Don’t be a Scientologist. Just because.
It’s never good when movies create tension by causing all of the climactic events happen at the same time. That’s what this trailer appears to be doing, and it worries me. There are deeper problems though. Jesse Eisenberg needs to get his mother, played by Melissa Leo, into rehab, which is reasonable. However, since she’s sober she is apparently not eligible for rehab. So, he needs to find drugs for her. This raises a few questions.
A) If she has been sober long enough that she can pass a drug test, how much does she really need rehab?
B) Are rehab centers really that stringent about who they help? Shouldn’t they offer assistance to everyone who asks?
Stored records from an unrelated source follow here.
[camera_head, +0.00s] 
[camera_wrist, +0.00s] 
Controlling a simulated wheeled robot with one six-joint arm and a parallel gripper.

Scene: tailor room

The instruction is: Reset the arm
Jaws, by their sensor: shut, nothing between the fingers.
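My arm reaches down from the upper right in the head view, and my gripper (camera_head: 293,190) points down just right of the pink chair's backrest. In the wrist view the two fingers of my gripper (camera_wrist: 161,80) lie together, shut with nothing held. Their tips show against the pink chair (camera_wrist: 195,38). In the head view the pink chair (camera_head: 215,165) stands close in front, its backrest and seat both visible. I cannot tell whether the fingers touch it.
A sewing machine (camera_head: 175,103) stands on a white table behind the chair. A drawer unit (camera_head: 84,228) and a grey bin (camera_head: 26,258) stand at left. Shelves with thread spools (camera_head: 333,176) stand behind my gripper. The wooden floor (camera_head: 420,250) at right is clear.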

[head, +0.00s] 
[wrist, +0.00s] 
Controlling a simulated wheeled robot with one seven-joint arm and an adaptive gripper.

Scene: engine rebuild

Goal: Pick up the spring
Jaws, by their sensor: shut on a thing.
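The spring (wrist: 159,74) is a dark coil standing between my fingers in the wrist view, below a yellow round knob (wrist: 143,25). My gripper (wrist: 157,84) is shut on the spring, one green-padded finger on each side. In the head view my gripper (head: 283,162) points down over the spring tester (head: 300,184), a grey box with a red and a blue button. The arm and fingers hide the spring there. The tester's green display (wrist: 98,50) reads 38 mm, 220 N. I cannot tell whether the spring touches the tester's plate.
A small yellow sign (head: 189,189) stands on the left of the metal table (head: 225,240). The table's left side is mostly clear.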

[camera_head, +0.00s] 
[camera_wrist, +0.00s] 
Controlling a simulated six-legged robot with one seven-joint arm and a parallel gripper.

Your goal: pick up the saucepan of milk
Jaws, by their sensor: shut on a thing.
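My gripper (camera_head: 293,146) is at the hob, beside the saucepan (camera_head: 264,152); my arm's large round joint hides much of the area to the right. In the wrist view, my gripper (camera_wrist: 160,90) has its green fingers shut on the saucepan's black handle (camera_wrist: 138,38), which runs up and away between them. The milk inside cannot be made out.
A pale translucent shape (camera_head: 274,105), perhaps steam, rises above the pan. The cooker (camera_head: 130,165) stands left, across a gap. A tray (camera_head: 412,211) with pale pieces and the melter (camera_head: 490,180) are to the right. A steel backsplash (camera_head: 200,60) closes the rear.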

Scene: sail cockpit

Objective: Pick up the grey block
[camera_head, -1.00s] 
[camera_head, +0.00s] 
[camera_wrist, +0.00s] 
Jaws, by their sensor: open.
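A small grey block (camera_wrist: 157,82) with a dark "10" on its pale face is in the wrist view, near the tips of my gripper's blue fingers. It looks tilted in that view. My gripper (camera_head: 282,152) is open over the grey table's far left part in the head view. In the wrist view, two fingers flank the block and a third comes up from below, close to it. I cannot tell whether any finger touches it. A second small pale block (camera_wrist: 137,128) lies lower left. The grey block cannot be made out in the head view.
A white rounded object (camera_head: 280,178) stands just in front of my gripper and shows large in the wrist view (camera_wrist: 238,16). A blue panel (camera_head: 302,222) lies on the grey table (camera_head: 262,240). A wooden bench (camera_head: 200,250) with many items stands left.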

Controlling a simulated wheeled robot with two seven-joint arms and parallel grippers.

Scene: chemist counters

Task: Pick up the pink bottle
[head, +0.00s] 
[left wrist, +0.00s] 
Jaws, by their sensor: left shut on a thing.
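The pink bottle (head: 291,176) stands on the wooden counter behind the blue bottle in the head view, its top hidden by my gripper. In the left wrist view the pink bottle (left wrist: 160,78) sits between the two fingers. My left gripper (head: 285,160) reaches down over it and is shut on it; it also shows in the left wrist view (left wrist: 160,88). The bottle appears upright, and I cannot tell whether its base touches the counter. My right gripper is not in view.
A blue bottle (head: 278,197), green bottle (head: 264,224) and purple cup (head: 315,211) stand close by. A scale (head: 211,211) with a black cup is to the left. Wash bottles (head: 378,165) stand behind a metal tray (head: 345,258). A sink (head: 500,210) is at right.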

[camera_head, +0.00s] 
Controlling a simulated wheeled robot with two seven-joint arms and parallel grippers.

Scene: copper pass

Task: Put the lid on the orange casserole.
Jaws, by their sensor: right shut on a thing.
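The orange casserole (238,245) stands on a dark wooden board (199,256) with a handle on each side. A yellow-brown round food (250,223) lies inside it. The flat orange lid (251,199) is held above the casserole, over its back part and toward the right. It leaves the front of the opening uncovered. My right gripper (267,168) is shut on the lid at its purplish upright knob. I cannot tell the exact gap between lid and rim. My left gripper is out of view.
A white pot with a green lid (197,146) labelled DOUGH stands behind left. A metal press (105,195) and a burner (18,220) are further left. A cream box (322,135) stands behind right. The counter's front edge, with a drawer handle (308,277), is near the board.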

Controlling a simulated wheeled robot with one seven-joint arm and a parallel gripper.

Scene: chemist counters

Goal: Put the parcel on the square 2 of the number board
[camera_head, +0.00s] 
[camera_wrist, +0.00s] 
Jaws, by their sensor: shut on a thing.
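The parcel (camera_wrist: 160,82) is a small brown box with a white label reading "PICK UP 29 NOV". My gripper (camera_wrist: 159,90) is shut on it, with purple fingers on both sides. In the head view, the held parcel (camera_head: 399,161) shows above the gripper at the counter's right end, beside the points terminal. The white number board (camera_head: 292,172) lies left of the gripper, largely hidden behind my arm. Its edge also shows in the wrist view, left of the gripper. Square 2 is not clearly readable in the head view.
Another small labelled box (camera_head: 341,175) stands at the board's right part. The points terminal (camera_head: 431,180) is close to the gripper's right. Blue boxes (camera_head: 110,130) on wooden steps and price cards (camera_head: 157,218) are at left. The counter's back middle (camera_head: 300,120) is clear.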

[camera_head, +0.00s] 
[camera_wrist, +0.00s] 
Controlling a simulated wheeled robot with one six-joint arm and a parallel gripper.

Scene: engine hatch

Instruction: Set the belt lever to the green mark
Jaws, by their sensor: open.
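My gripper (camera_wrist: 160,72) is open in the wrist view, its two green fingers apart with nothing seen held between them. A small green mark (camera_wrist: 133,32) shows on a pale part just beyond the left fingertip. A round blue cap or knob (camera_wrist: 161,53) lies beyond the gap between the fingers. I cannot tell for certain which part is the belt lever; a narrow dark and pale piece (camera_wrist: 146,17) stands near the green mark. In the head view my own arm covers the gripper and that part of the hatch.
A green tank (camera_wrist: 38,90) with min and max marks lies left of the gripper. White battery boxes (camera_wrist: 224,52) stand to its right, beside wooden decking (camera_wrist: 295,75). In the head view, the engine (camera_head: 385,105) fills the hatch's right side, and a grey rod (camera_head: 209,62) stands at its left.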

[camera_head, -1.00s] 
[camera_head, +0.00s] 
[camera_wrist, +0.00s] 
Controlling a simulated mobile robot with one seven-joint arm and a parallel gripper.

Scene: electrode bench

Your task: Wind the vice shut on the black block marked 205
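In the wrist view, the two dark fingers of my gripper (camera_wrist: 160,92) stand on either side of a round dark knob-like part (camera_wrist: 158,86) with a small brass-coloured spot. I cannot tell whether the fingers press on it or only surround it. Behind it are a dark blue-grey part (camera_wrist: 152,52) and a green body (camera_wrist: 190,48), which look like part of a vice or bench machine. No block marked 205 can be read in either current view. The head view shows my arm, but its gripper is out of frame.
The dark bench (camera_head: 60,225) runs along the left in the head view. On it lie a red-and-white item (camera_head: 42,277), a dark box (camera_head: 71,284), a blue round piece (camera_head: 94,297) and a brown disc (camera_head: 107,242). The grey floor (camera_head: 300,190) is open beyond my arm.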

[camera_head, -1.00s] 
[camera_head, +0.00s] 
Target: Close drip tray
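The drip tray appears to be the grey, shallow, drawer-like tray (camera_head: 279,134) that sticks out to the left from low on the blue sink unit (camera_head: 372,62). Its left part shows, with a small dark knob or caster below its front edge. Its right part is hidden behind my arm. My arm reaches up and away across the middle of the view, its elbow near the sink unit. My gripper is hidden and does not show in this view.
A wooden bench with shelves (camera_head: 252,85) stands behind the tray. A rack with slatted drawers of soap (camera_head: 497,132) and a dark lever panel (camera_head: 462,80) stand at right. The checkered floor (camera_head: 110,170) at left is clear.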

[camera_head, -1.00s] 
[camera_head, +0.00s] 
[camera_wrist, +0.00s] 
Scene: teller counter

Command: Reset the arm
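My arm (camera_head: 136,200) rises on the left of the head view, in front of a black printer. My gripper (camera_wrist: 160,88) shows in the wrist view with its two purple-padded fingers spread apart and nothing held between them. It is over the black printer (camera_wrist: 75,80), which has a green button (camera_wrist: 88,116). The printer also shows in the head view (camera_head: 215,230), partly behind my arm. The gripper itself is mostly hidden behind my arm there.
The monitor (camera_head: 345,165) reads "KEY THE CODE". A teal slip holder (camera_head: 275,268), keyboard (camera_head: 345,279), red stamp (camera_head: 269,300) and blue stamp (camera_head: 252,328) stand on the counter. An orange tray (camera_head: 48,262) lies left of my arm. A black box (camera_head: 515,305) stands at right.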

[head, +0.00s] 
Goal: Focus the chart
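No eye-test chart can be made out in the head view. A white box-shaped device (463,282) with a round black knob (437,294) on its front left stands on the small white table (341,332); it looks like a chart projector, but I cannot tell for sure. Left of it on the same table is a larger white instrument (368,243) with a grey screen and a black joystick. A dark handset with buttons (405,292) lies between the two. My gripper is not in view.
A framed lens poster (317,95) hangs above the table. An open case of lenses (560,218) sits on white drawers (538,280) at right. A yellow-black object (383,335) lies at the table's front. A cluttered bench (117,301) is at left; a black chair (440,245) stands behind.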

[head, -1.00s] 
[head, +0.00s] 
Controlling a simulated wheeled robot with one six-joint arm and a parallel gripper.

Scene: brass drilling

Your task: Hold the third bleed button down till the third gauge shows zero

C) If she is, in fact, a drug addict, why is it so difficult for them to find drugs over the rest of the trailer? Shouldn’t she have a pretty consistent supply?
Instead, Eisenberg winds up with drug dealer Tracy Morgan, who somehow enlists him for the day to run errands. Don’t they have money? Why is that arrangement necessary? Whatever the explanation is, chaos ensues, culminating in Eisenberg having an Oxy-influenced piano tryout. None of this seems necessary. On top of that, Leo’s character seems awfully gung-ho about going to rehab, further obscuring my belief that the character is an addict. They should have edited this script more to clear up all this nonsense. I suppose it’s good they didn’t though, otherwise the movie would just have Eisenberg and Morgan staring at each other.
How did this movie not make any waves before the trailer came out? It’s a prequel to The Wizard of Oz, America’s first great movie, but it almost feels like an afterthought. I can’t imagine that will remain the case. Although it is woefully thin on plot or dialogue, it looks absolutely fantastic. It’s Alice in Wonderland without the drug influences. On top of that, the cast includes James Franco, Mila Kunis, Michelle Williams, and Rachel Weisz. Kunis looks a little out of place in her massive hat, yet it’s hard to imagine that quartet combining on a bad movie. Even more, Spiderman’s Sam Raimi is directing, and he knows how to go big. By next spring, this movie should be a monster. I’m getting on the bandwagon right now, how about you?